My Daughter's Sexual Abuse

I found myself writing another speech for communications class this time.  It was an informative speech about me and the event that formed the person I am.  I would love to be able to write a different speech, but in truth this was the defining moment of my life.  I suppose I could fib and write about something different, but no, not really.  Since her abuse, I find that I have to speak about her abuse.  My speech was about how after such an event in your life, you really learn the need to speak, to share knowledge and not to stay silent.
It is so painful sometimes to relive it over and over in these cases, but I think it has to be said.  Someone else posted today how angry they were that one of the kids told others of the abuse in their family.  I understand the anger.  What really sucks about the anger is that it is not directed towards your child.  It is directed towards society and people in general that make it not okay for your kid to talk about what has been a truth in their lives.  Initially, when my daughter was around 11 at a sleepover, she was innocently asked about her dad.  And yes, as an adult, we would choose this reply, "my parents are divorced and he is not a part of our lives".  Because we know and understand the b.s. that is society, the consquences and what is deemed appropriate to really talk about.  But, my daughter honestly answered he was in prison.  Of course, then the kids want to know why, and even as my daughter tries to back off, it's too late, they're curious and pushing.  So, she tells why, that he had been abusive.  Of course, then they want to know how.  As my daughter told me later, she realized way too late....and they kept pushing and pushing and pushing until they had way TOO many details and yep, I got a call at 2 a.m. to pick her up. 
Of course, it was all politically correct.  The parents, of course, understood and were very sorry, but there were other kids there too and who knew how their parents would react.  To this, I'm going to say a big BULLSHIT, because this family disappeared from our lives too.  These kids are forced to downplay, lie and avoid the reality, the truth of their lives because it's just too damned uncomfortable to talk about.  OMG!!  What if other parents actually had to talk to their kids about sexual abuse!!!

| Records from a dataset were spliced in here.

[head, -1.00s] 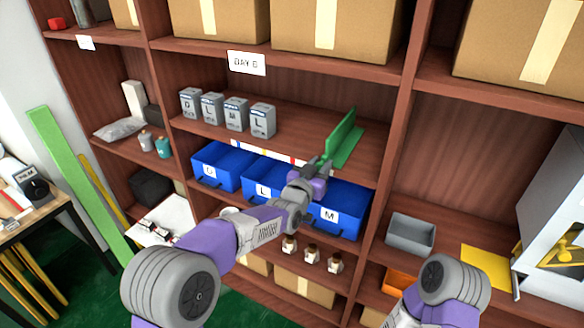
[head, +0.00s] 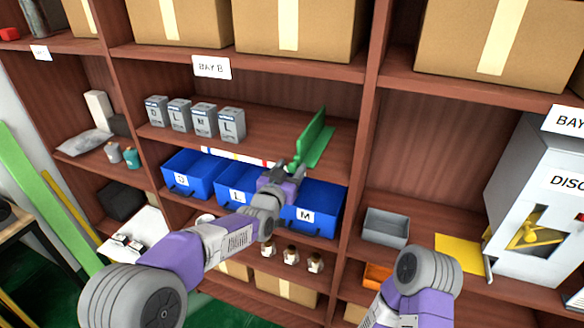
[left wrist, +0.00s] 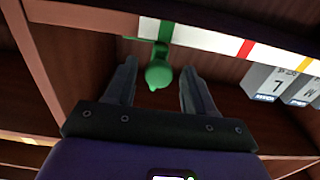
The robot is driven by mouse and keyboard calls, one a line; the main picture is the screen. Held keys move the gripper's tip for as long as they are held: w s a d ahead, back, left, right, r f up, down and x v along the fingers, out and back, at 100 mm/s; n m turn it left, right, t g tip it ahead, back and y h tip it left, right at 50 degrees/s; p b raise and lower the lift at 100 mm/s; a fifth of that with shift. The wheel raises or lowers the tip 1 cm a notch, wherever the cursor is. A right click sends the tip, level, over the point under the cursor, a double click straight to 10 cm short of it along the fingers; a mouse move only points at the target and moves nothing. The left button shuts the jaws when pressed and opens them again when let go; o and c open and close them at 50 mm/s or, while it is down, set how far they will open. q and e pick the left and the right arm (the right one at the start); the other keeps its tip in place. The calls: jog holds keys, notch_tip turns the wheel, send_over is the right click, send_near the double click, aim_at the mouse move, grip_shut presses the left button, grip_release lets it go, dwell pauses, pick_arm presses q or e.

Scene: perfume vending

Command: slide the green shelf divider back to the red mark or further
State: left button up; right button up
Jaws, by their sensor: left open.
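The green shelf divider (head: 312,138) stands upright on the middle shelf, near its right end. In the left wrist view its round green knob (left wrist: 158,76) sits between my two fingers, with visible gaps on both sides. My left gripper (head: 288,172) is open at the shelf's front edge, just in front of the divider. It also shows in the left wrist view (left wrist: 158,90). The red mark (left wrist: 246,48) is on the white edge strip, to the right of the divider in the upside-down wrist view. My right gripper is out of view; only part of that arm shows.
Several grey cartons (head: 204,118) stand on the same shelf, left of the divider, with bare shelf between. Blue bins (head: 190,175) stand below, under my left gripper. A wooden upright (head: 361,130) closes the bay on the right. A grey tray (head: 386,227) lies beyond it.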

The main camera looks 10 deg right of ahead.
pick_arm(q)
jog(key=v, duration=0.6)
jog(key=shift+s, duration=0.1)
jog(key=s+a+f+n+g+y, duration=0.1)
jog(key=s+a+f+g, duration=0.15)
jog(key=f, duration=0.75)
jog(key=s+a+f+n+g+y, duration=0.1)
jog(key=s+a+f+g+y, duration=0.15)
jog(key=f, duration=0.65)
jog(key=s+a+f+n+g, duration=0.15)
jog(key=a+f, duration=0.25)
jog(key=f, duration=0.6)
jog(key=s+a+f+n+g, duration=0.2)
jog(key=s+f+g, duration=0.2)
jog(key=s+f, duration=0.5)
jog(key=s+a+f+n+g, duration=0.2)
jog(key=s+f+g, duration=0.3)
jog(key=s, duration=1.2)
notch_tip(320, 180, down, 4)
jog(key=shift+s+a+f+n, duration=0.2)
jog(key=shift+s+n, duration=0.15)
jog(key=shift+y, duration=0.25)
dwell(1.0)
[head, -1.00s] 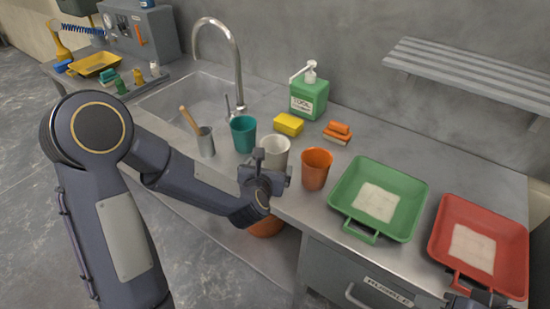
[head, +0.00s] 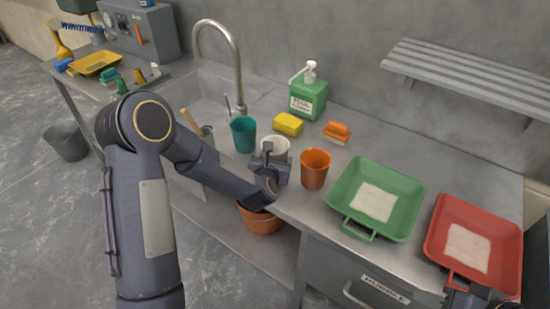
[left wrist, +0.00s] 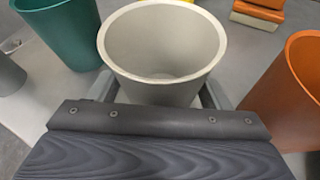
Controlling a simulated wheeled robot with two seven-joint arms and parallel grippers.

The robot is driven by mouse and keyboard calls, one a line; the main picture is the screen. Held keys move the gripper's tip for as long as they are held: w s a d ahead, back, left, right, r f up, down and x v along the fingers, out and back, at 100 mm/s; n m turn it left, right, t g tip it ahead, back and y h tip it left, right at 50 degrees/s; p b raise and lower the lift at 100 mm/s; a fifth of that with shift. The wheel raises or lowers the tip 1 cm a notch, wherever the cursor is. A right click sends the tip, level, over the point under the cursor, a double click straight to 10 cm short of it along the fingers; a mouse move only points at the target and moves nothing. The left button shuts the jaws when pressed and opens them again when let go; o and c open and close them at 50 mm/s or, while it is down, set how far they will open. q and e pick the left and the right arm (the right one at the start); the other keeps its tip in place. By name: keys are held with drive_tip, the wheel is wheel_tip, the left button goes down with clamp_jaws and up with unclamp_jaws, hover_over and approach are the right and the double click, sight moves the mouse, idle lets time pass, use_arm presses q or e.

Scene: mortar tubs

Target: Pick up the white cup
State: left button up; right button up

So, as a parent, I try to normalize this for my daughter and that each family has their own values, boundaries, rights and just like you are quiet in church out of respect, you also respect their home and views.  And yeah, she understood, and yeah, life went on and it was okay, but in truth, I can't do it and shouldn't have to do it.  And a young child sure as hell shouldn't have to. So, no matter how painful it is to write a speech on the event that formed who I am, it is the truth and I will speak it.  I will speak it loud and clear in the hopes that it will touch another life, that it will make a difference to one person I can touch along the way, to support, to help and to be okay.
Martin Luther King, Jr. said once that this generations regret would not be in the hurtful words of the bad people, but in the appalling silence of the good people.  To this, I can only agree.